#### The problem
Looking at the listing beneath, work out how many lines hold "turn" and report only that figure.

#### Information supplied
·····

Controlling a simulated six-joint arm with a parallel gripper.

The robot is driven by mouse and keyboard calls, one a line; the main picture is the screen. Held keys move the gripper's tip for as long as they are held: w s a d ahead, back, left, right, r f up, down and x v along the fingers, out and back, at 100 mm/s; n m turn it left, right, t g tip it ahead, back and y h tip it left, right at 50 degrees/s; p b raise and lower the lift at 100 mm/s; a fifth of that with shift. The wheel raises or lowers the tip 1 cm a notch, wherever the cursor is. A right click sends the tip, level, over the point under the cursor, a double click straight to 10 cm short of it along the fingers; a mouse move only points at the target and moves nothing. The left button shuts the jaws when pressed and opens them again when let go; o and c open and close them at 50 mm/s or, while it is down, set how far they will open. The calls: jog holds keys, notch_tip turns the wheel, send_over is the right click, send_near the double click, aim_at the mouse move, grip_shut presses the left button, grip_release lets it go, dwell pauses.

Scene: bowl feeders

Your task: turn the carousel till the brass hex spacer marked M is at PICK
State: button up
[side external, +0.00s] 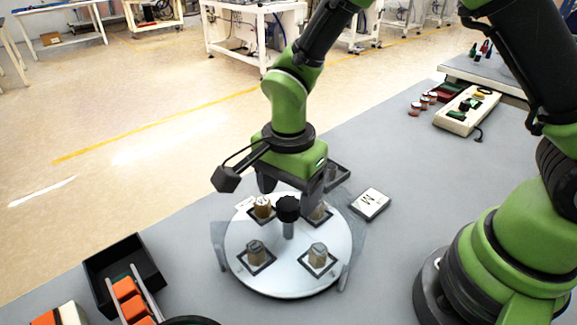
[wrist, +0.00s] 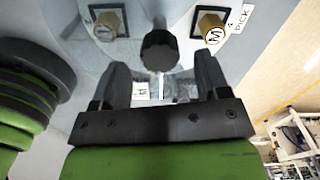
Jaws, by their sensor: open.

·····

#### Written response
2